__Stated problem__.
Exactly the lines from the line with "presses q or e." to the line with "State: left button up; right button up" should be extracted, both included, with no other lines.

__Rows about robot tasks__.
————————
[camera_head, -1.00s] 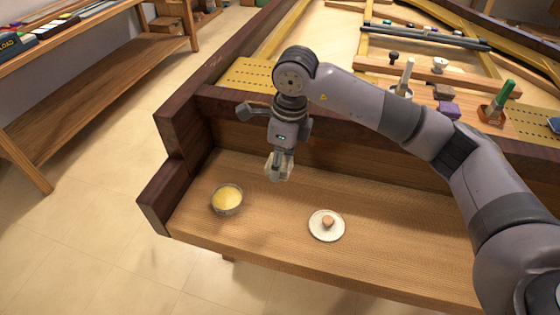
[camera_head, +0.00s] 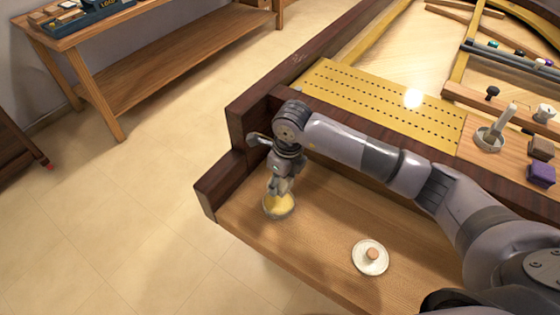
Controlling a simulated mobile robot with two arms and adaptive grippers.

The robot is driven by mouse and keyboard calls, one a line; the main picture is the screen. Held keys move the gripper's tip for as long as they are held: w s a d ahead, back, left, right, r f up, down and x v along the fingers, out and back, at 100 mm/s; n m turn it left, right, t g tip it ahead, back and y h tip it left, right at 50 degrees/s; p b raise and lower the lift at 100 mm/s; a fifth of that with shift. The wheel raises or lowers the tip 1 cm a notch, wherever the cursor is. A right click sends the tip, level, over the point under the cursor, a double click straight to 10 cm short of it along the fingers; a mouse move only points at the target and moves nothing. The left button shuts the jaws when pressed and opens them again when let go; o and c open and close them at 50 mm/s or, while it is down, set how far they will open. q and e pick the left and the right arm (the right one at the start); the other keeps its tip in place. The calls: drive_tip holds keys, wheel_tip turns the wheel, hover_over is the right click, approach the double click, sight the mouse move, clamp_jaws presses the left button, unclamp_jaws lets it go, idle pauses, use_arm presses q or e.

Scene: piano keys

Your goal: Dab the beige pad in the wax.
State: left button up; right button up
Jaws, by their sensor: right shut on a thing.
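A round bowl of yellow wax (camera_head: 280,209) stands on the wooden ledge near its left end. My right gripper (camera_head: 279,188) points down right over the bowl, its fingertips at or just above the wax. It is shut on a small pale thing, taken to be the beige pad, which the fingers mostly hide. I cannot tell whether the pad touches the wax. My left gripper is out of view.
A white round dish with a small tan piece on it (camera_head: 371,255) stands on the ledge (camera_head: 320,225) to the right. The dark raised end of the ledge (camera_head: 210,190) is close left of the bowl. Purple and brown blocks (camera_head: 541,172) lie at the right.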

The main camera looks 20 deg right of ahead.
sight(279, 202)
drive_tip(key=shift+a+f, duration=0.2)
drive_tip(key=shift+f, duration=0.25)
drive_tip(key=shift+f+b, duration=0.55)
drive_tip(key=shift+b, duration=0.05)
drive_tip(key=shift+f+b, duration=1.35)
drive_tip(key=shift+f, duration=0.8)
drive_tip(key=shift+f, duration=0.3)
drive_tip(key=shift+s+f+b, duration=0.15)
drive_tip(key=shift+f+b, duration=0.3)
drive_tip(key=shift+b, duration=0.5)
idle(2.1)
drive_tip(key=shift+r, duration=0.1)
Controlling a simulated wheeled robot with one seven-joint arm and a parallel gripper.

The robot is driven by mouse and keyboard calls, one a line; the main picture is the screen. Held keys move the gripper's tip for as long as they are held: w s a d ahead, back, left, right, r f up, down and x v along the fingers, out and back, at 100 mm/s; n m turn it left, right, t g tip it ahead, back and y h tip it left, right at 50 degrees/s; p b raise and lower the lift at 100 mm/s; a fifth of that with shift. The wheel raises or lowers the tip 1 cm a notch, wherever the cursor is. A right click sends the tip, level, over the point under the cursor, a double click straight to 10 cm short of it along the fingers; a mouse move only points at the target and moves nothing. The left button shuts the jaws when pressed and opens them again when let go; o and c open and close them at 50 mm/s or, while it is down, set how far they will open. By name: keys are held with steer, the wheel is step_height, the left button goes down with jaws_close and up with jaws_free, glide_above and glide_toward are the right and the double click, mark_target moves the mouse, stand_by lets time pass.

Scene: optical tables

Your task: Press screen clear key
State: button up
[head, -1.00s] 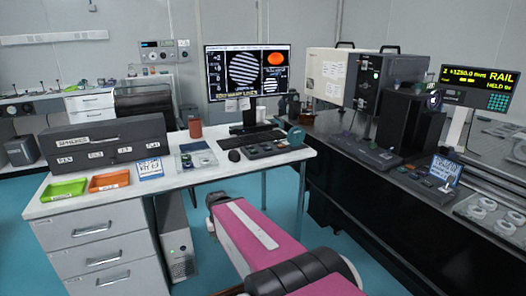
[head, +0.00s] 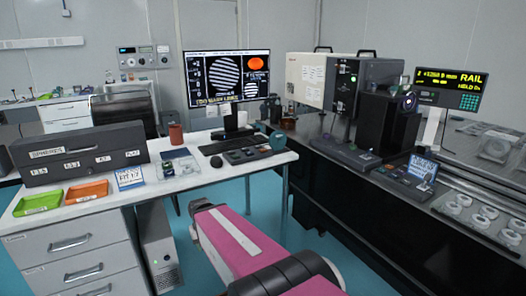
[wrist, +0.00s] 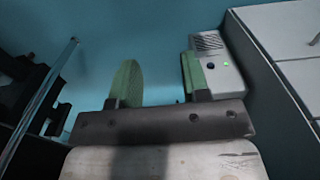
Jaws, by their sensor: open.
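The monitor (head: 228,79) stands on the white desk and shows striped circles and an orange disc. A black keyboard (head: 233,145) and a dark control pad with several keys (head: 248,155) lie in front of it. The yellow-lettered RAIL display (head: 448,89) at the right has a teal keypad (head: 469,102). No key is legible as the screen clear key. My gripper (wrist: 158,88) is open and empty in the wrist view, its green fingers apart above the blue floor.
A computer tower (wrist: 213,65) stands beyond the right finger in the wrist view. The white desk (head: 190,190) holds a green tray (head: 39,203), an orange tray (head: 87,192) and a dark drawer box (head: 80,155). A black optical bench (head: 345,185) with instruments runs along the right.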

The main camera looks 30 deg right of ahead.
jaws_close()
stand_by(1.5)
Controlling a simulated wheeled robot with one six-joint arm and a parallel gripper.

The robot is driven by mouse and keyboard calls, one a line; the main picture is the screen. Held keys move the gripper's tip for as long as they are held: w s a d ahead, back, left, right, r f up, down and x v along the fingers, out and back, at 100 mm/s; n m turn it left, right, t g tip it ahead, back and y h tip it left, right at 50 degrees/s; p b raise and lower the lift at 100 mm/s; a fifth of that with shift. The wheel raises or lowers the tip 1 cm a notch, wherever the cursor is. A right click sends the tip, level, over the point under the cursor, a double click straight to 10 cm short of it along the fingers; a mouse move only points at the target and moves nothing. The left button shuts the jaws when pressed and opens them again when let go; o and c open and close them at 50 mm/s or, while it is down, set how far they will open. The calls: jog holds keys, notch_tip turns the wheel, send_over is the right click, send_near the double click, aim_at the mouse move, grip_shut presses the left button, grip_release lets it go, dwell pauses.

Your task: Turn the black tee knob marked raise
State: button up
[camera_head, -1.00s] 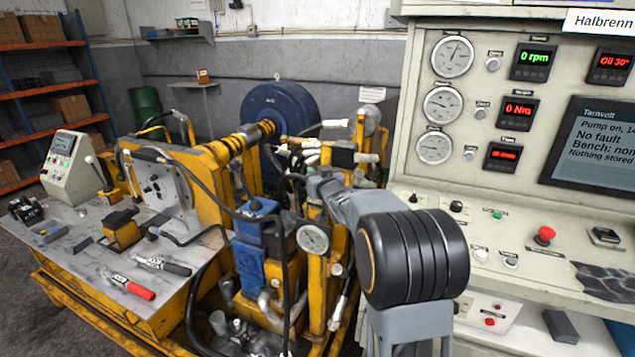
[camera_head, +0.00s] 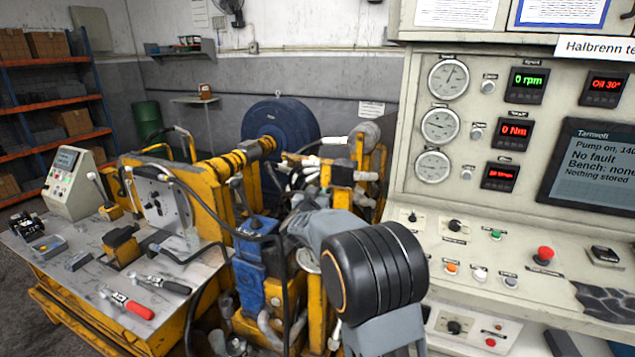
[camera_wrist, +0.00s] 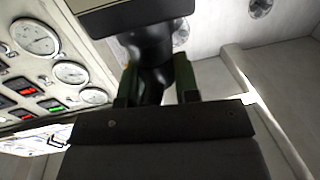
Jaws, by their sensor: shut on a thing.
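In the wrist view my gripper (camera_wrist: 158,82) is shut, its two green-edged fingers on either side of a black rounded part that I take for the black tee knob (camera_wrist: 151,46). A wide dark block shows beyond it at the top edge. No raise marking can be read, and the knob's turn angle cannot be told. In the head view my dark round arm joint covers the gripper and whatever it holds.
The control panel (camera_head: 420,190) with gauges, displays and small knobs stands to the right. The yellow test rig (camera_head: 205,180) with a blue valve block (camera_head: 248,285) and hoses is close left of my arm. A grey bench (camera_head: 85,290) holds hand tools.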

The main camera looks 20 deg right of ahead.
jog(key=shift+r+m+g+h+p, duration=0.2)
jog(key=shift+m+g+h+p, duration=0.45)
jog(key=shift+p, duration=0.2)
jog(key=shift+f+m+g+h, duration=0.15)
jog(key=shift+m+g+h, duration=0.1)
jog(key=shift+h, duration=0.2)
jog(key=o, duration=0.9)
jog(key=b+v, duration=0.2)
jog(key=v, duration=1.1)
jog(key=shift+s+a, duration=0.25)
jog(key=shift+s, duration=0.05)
————————
__Correct response__.
The robot is driven by mouse and keyboard calls, one a line; the main picture is the screen. Held keys move the gripper's tip for as long as they are held: w s a d ahead, back, left, right, r f up, down and x v along the fingers, out and back, at 100 mm/s; n m turn it left, right, t g tip it ahead, back and y h tip it left, right at 50 degrees/s; p b raise and lower the lift at 100 mm/s; a fifth of that with shift. The wheel raises or lowers the tip 1 cm a notch, wherever the cursor is. A right click sends the tip, level, over the point under the cursor, a double click straight to 10 cm short of it along the fingers; a mouse move only points at the target and moves nothing. The left button shuts the jaws when pressed and opens them again when let go; o and c open and close them at 50 mm/s or, while it is down, set how far they will open. q and e pick the left and the right arm (the right one at the start); the other keeps its tip in place. The calls: drive_tip holds keys, wheel_tip turns the wheel, hover_over is the right click, approach the double click, sight the mouse move, clamp_jaws presses the left button, unclamp_jaws lets it go, idle pauses, use_arm presses q or e.

Scene: piano keys

Your goal: Dab the beige pad in the wax.
State: left button up; right button up

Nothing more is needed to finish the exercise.